__EXERCISE TASK__:
Reproduce exactly the lines from the one containing "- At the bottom" through the last line of the data, both ends included.

__COLLECTED DATA__:
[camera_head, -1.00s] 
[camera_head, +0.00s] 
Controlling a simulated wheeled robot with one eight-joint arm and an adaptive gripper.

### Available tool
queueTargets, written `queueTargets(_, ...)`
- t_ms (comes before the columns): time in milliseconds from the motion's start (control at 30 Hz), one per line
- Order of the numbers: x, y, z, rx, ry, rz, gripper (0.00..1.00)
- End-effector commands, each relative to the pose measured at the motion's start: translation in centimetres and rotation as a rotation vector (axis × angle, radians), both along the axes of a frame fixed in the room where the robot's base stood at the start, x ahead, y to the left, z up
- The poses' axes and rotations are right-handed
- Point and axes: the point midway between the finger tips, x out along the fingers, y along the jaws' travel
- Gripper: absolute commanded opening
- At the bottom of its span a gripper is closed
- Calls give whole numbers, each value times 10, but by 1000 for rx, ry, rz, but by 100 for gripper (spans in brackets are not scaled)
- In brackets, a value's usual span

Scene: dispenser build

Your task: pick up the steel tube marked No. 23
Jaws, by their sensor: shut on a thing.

__ANSWER TO THE EXERCISE__:
- At the bottom of its span a gripper is closed
- Calls give whole numbers, each value times 10, but by 1000 for rx, ry, rz, but by 100 for gripper (spans in brackets are not scaled)
- In brackets, a value's usual span

Scene: dispenser build

Your task: pick up the steel tube marked No. 23
Jaws, by their sensor: shut on a thing.

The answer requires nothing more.